Мое первое воспоминание из детства - сухое молоко и сыр в школах, пока нам не исполнялось 10 лет. Тот План Маршала, как хотите его называйте. Твоя мать приводила тебя в школу и оставляла тебя там со стаканчиком, который тебе наполняли молоком. Это и был завтрак нашего детства. Мы из того поколения. У нас не было летних каникул. Наше лето проходило на улице, на свежем воздухе. И в нашем районе, в районе Гарридо в Саламанке, обычно выносили стулья на улицу и разговаривали с соседями. Мы говорили о Тур де Франс, об Эль Кордобесе и Эль Вити. О политике говорить было нельзя. Конечно же, мы говорили о футболе, о «Мадриде». О «Мадриде» против «Барселоны».
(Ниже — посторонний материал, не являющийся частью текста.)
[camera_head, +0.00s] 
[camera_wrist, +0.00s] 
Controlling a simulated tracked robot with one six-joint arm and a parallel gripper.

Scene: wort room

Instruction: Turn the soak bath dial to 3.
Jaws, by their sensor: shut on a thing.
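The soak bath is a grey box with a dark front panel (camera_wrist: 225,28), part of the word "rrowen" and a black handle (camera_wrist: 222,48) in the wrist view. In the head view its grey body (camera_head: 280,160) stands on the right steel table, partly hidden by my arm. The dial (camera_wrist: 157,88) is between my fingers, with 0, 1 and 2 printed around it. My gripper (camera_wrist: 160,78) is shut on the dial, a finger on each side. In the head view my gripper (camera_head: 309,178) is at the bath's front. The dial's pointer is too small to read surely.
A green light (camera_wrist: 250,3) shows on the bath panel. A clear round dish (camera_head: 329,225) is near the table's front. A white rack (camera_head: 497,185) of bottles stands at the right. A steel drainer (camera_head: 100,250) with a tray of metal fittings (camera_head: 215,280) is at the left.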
В то время мы были очень зависимы от родителей – они оказывали на нас огромное влияние. Мы не были настолько независимыми, как сегодняшняя молодежь. В 18 лет мои дети уже работают и имеют автомобили, да. Но мы жили в режиме строгой экономии, мой отец не мог позволить роскоши. Он был вынужден так жить.
Но об этом не говорили, просто на большее не хватало. У нас было, на что есть, одеваться и еще чуток. А когда взрослые обсуждали финансовые проблемы, нас уводили, они не говорили об этом на глазах у детей.
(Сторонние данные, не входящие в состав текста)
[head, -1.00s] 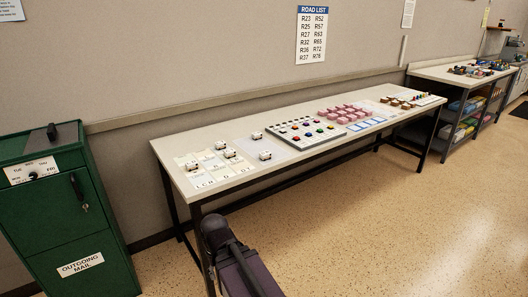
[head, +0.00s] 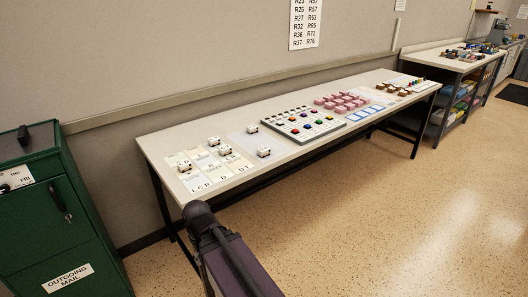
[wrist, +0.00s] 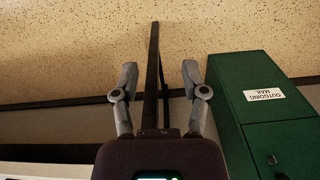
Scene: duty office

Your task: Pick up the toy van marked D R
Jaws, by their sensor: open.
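Several small white toy vans with dark marks stand at the near left end of the long table (head: 215,182). Some, such as one van (head: 184,166), stand on a lettered card sheet (head: 200,182); another van (head: 264,152) stands on a pale sheet to the right. The marks on the vans are too small to read, so I cannot tell which is D R. My gripper (wrist: 160,72) is open and empty in the wrist view, with a dark table leg behind the gap between its fingers. No van shows in the wrist view.
A green outgoing mail cabinet (head: 60,225) stands left of the table; it also shows in the wrist view (wrist: 258,125). Farther along the table are a board with coloured pieces (head: 303,124) and pink blocks (head: 340,101). The speckled floor (head: 400,220) in front is clear.
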Мой отец был человеком прогрессивным, во время войны он был в тюрьме. Когда мне было лет 10 – 12, произошло кое-что, что врезалось мне в память. Он получал пропаганду очень опасную, которую нужно было скрывать ото всех. Это были письма, которые приходили в наш почтовый ящик, и каждый раз, когда это происходило, весь дом охватывало напряжение и беспокойство. Но он продолжал слушать запрещенные радиостанции: la Pirenaica, Radio París. Он их слушал очень тихо, чтобы никто не заподозрил.
Думаю, что я и есть результат всего того, что было в моем детстве. Мы не отдаем себе отчета во многих вещах, которые, как нам казалось, забыты нами. Но самом деле, не знаю, отдавали ли мы вообще себе отчет о том, что произошло. Возможно, на тех, кому тогда было по 18 – 20 лет, когда мы были совсем детьми, это оказало большее влияние – вся эта бедность, это молчание. Они прошли войну, и это было страшно. Не дай Бог такому повториться. Я не думаю, что такое повторится. Сейчас в мире больше толерантности, такого разделения нет. У меня, например, есть друзья среди правых, и я верю, что с ними легко строится диалог, эта терпимость, что в то время было невозможно.
Моя мать была из деревушки неподалеку – из Ледесмы. Она была очень скромной женщиной и начала работать прислугой в доме богатой тетки. Родители познакомились на строительном предприятии, которым владел муж этой нашей тетки. Предприятие просуществовало, пока его сыновья, как часто бывает с семейными предприятиями, не уничтожили его. Тогда мой отец пережил очень сложный период, самый сложный, насколько я знаю, когда он остался без работы. Мой дед был железнодорожником, как и мои дяди, и отец начал работать с ними на станции.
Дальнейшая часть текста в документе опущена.